His lyrics are insipid and simple-minded -- while he is attempting to make the same declarations about Anerican society as Bob Dylan did 40 and 50 years ago, Bruce's work completly lacks Dylan's irony, humor, grandeur and sheer poetry.
Some would argue that the very fact of Bruce's longevity supports the notion of the value and integrity of his music. To that point, I'd respond that many dubious “artists” and celebrities have enjoyed lengthy careers and broad acclaim -- within and outside of the pop music realm.
However, what truly infuriates me most about Springsteen (aside from his inexplicable popularity and success) is the way he seeks to portray himself as a “voice” for the dispossessed and blue-collar Americans whose jobs, lifestyles and aspirations have been wiped out by the decline of manufacturing and by corporate greed.
Need I point out the hypocrisy of a multi-millionaire like Bruce claiming to represent the poor and working class?
Need I also point out how Bruce himself has extravagantly prospered in a capitalist economic system he has repeatedly condemned as “unfair,” “cruel” and “exploitative”?
Even John Lennon (a great songwriter, but also a rank hypocrite in many ways) admitted late in his life that the militant left-wing “activism” he once espoused was largely phony and driven by the guilt and embarrassment he felt having amassed such enormous wealth.
Would Bruce – who is worth at least $100 million, perhaps much more – ever make such a dramatic, cathartic admission?
Not likely.
His whole “image” and “persona” is intimately intertwined with his identification with the working class and their problems.
Such a confession would bring his entire business empire down like a house of cards.
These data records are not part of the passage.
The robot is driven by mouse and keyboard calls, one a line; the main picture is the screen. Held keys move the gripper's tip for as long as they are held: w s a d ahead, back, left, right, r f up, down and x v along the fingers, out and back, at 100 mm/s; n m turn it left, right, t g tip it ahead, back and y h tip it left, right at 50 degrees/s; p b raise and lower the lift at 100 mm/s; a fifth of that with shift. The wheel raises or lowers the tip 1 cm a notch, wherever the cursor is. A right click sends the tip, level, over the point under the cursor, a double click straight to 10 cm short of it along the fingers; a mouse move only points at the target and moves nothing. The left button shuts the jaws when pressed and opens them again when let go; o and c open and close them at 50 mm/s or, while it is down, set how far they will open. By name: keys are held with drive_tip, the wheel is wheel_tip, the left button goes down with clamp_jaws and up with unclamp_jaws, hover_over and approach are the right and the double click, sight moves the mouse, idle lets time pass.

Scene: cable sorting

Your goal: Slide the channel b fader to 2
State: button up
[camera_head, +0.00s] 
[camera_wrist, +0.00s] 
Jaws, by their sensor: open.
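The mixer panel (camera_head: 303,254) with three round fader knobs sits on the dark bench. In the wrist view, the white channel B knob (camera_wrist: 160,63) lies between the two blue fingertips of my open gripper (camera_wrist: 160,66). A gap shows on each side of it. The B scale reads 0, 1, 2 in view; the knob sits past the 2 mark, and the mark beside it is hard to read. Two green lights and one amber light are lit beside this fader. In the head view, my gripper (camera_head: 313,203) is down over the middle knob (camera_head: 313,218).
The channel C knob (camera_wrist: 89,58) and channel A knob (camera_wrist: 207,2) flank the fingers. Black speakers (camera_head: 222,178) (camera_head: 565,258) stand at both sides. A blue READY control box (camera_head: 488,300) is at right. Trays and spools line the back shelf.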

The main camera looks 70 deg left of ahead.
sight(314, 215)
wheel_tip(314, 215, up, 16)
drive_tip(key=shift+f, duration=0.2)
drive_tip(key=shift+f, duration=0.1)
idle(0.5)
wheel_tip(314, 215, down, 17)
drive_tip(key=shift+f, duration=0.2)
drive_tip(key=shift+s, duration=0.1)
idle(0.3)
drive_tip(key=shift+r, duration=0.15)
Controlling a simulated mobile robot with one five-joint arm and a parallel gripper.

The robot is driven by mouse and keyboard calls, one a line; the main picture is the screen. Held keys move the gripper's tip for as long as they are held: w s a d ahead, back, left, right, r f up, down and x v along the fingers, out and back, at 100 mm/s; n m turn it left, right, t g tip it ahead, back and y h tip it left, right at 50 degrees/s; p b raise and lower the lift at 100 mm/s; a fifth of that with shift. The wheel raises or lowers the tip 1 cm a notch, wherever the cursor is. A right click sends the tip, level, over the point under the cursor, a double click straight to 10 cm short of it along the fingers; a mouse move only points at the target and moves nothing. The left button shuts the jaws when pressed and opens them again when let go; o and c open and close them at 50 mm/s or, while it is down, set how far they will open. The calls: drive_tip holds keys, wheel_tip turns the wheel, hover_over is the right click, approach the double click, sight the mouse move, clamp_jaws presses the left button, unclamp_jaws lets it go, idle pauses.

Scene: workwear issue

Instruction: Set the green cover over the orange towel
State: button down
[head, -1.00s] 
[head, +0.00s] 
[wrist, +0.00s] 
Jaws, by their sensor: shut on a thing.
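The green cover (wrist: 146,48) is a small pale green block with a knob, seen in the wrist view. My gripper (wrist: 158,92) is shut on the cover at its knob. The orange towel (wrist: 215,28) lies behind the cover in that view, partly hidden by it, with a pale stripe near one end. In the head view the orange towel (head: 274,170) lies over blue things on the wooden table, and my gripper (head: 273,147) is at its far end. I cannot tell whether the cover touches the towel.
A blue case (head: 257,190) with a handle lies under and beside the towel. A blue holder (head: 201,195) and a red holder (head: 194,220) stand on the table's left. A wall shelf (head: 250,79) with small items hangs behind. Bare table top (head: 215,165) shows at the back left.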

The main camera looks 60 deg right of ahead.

Bruce seems to be obsessed with being an updated (and better-looking) version of Bob Dylan, or even a modern-day Woody Guthrie – but he comes off as a shrill, third-rate imitation copy.
Moreover, there exists a hilariously wide gulf between Bruce's leftist politics and the views of a broad swath of his mostly white male fan base. Bruce espouses a decidedly anti-authoritarian, anti-corporate, anti-conservative, anti-Republican Party stance -- however, many of his most devoted fans find such political views offensive and absurd.
This became crystal clear to me in 1984 when President Ronald Reagan (and many of Bruce's fans) misconstrued the lyrics of “Born in the USA” as a patriotic anthem (that song was actually about the problems and sorrow of a Vietnam veteran).
I believe this “confusion” over Bruce's “message” has lasted all these years and partially contribute to his adulation.
I also recall during the 2008 presidential election when Bruce endorsed Barack Obama and appeared at a campaign stop with the then-Illinois senator somewhere outside Philadelphia.
It was a surreal moment – the Harvard elitist and community organizer -- and the washed up, filthy rich rock star speaking up on behalf of the “common people.”
There's yet another – perhaps insidious – element to Springsteen's popularity.
Bruce is one of the few prominent white rock-and-roll stars still standing. As hip-hop climbed to prominence in the late 1980s and throughout the 1990s, many white fans clung tighter to Springsteen as being “one of them.”
Indeed, Bruce represented a familiar and comforting “white symbol” amid a pop music culture increasingly populated by black rappers and others.
I know white Springsteen fans that have referred to purely racial considerations to defend their attachment to him.
Bruce himself is reportedly an avowed anti-racist who would probably be appalled by such sentiments – but, having to walk a fine line, he can't afford to alienate a significant portion of his record-buying and concert-attending fans.
Bruce is now 62 – SIXTY-TWO – just three years away from the mandatory retirement age for most of us and qualifies as a senior citizen. But he still dresses and talks like someone less than half his age. He's, of course, not alone in this delusionary self-deception -- Paul McCartney, Mick Jagger, Rod Stewart, and scores of other aged dinosaurs can't deal with their advanced age and pretend they're youthful, relevant and vital.
Bruce is basically a lucrative “corporate entity” masquerading as a troubadour for the masses – he has actually become a self-parody, but most of his besotted fans don't seem to get the travesty that he truly is.
When true music lovers compare him to such genuine, authentic, hard-living artists like Hank Williams Sr., Ledbelly, Johnny Cash and Merle Haggard who truly suffered and lived tumultuous lives, Bruce is nothing but a phony, bourgeois poser.
What stirring melodies has Bruce writen? What immortal songs has he composed? I don't see any.
As a punchline, let me add that Bruce's latest record is titled “Wrecking Ball” -- provide your own joke.